Document Sync Between Users..

Recently, my writing partner and I sold the script to a TV pilot to a network in Norway. We both use Scrivener to keep track of our notes, treatment materials, research, etc. Due to our work schedules, we are rarely in the same city or country. We have been copying our respective files back and forth and then I’ve been manually syncing the files to create a master file.

With two people, the process has been painstaking but manageable. However, now we are in the process of hiring an additional four writers to fill out our writing room for the series. Any way to add some sort of user sync function to update master files over a network?

T’ain’t easy but Subversion is probably what you’re after. Do a search on the forums (particularly the recent beta forums) for it.

Dave

Definitely geeky, but dafu is right, this is what Subversion is good at. If you are not familiar, it was designed so that many people could simultaneously submit revisions to a master copy that is maintained by the Subversion server software. It is how large coding projects are coordinated with programmers scattered all over the globe. It would probably be overkill with two writers, but six would definitely benefit.

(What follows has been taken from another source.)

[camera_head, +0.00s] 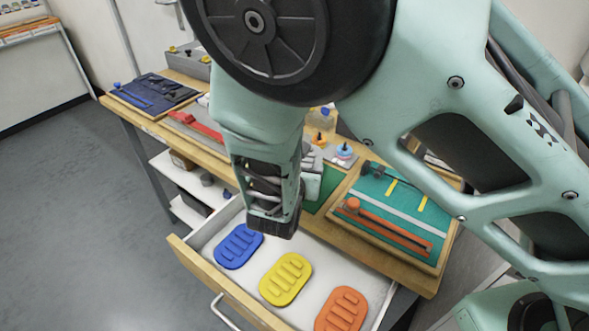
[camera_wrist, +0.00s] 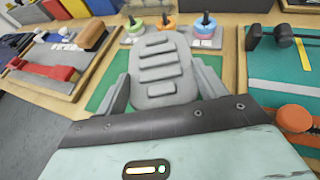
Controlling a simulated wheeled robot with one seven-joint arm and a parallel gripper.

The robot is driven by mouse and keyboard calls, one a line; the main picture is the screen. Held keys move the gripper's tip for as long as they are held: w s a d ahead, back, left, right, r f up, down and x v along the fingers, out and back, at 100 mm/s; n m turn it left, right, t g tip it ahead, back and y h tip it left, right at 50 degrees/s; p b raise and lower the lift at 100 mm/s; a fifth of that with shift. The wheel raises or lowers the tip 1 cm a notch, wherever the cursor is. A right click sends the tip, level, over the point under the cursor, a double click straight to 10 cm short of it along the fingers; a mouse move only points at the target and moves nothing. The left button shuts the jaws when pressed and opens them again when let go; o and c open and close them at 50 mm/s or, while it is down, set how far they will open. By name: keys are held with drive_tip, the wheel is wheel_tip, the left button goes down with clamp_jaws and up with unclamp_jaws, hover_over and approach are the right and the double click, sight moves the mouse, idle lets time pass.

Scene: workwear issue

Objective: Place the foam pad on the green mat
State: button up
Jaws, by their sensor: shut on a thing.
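The foam pad (camera_wrist: 158,68) is grey with raised ribs. In the wrist view my gripper (camera_wrist: 164,85) is shut on it, with one finger at each side. The green mat (camera_wrist: 101,97) shows to the left of and behind the pad, and the pad covers much of it in this view. I cannot tell whether the pad touches the mat. In the head view a strip of the green mat (camera_head: 326,187) shows on the bench to the right of my wrist. My arm hides most of the pad and fingers there.
An open drawer (camera_head: 219,218) below holds blue (camera_head: 239,246), yellow (camera_head: 286,279) and orange (camera_head: 341,311) ribbed pads. Right of the mat is a teal board (camera_wrist: 275,70) with an orange-headed tool. Left is a tray (camera_wrist: 52,80) with red and wooden-handled tools. Small colored-topped items stand behind.

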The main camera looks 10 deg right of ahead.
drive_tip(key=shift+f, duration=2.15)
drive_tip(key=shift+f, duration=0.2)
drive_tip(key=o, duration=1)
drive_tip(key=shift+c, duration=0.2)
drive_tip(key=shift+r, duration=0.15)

Step one is to get everyone on the latest version of the beta. This is critical. Step two is to turn on Subversion support in the general preferences. Step three would be to get the geekiest writer to set up the actual Subversion network and then write a little document so that the non-geeky writers can figure out how to use it. You might want to have a look at a program called “Versions,” which is in beta, and promises to be a dead simple Mac front end for Subversion.

A good post on set-up is here, and the topic regarding Versions is here.

As noted in that document, there are some things to watch for. The system will work best if people edit in turn, and stick to discrete portions of the project. Everyone working on a single section might result in conflicts.

If all of this is mind-blowingly too complicated, you might consider alternate methods of dispersal. Say, instead of having one large Scrivener project, have several of them all created from the same template, each representing different parts of the season. These can all then be collected by one writer in charge of integrating everything into a master project that everyone can view, but is generally understood to be read-only. Fortunately, moving data between Scrivener projects is fairly painless, as you’ve no doubt discovered in collaborating already. This won’t work if people need to be editing and composing in identical areas at once.